Love is the Devil (1998)

Francis Bacon (along with Lucien Freud) is one of a handful of British painters of note in the last century. That's not very many. And he's inflated here beyond his very idiosyncratic and repetitive works. They're powerful paintings, no question, and filled with psychological drama as well as painterly angst. They come from a time when representative and expressive paintings was out of favor, and so he's a rebel, too.

But this isn't about Bacon the successful artist, and it doesn't address his work directly (the filmmakers couldn't get his cooperation so none of his work is shown). What it does do is show the man, as seen through actor Derek Jacobi, who plays a kind of deadpan and slightly boring character a little too well. We are, I think supposed to find the artist through his mentality, which is played out here by showing his social and sexual lives in all kinds of diversity.

But there is another goal to the movie, to me: creating an interesting contemporary world of artists and social renegades. That is, the art world of London (etc.) in roughly the 1970s or 80s. The filmmaker John Maybury is a close associate of Derek Jarman, who was an openly gay filmmaker known for personally quirky films that dealt with issues that mattered to him, including his odd and intriguing "Caravaggio." Maybury, unlike Jarman, has no history of great indie films, and this one is just structurally awkward, and in filmmaking terms it seems a little novice, whatever the good intentions.

So it might actually fail on several levels.
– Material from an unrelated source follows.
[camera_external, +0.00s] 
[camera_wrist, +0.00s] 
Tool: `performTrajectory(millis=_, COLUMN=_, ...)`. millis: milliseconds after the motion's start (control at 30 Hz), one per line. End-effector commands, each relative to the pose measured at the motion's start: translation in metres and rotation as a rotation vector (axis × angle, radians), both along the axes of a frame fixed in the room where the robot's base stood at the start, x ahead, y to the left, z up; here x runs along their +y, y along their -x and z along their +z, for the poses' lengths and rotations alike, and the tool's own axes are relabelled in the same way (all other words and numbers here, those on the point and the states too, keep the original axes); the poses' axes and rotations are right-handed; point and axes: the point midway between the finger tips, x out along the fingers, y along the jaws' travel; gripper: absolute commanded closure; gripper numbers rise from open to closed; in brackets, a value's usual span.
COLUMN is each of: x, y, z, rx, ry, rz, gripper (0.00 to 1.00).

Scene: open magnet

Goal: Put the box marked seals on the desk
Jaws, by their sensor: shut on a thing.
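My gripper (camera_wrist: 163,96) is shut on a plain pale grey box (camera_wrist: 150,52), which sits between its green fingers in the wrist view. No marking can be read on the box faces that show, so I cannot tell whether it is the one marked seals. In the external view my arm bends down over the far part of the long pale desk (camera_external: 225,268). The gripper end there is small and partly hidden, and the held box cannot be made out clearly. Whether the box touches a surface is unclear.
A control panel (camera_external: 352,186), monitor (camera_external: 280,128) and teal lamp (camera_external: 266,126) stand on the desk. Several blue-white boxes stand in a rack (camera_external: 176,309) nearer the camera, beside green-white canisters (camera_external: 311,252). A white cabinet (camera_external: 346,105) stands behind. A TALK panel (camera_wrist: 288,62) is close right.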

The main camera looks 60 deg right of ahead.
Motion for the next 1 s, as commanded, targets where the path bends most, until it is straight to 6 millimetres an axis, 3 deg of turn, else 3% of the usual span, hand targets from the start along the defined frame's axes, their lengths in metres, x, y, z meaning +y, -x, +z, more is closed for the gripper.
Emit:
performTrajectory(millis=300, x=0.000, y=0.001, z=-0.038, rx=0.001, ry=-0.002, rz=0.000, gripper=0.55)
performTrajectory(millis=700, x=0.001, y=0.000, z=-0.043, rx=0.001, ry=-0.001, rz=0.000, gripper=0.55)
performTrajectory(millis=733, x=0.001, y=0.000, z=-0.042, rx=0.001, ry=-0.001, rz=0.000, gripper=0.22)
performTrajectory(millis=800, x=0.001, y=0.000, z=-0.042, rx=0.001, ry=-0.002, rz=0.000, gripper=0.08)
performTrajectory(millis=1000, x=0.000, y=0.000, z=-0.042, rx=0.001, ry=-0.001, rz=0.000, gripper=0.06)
One is the most damning--that it doesn't actually illuminate the paintings. I found the personal life and the heightened story distracting, even if it has a basis in truth (and is the driving line of the movie). It also doesn't quite work on the simple level of convincing acting, even though Jacobi looks enough like Bacon to make that fly, and his counterpart played by Daniel Craig is decent (we don't dare expect more from Craig, do we?). And then the movie wobbles visually, both with camera-work that is either clumsy or affected (or both) and with editing that seems clunky. That is, this is a movie almost "thrown together."

Which I'm sure it was not. Maybury is trying to mainstream his life (unlike Jarman, who enjoyed being an Indie star), and his collaborations with the likes of Keira Knightley are revealing for both (one as a way of going serious, the other for a way of going commercial).

I know there are those who accept and love a movie like this because of its flaws, which only enhance somehow it's integrity and its artistry. But that's only one way to look at it, and if you like offbeat movies that are also brilliant deep down, you might not find that here.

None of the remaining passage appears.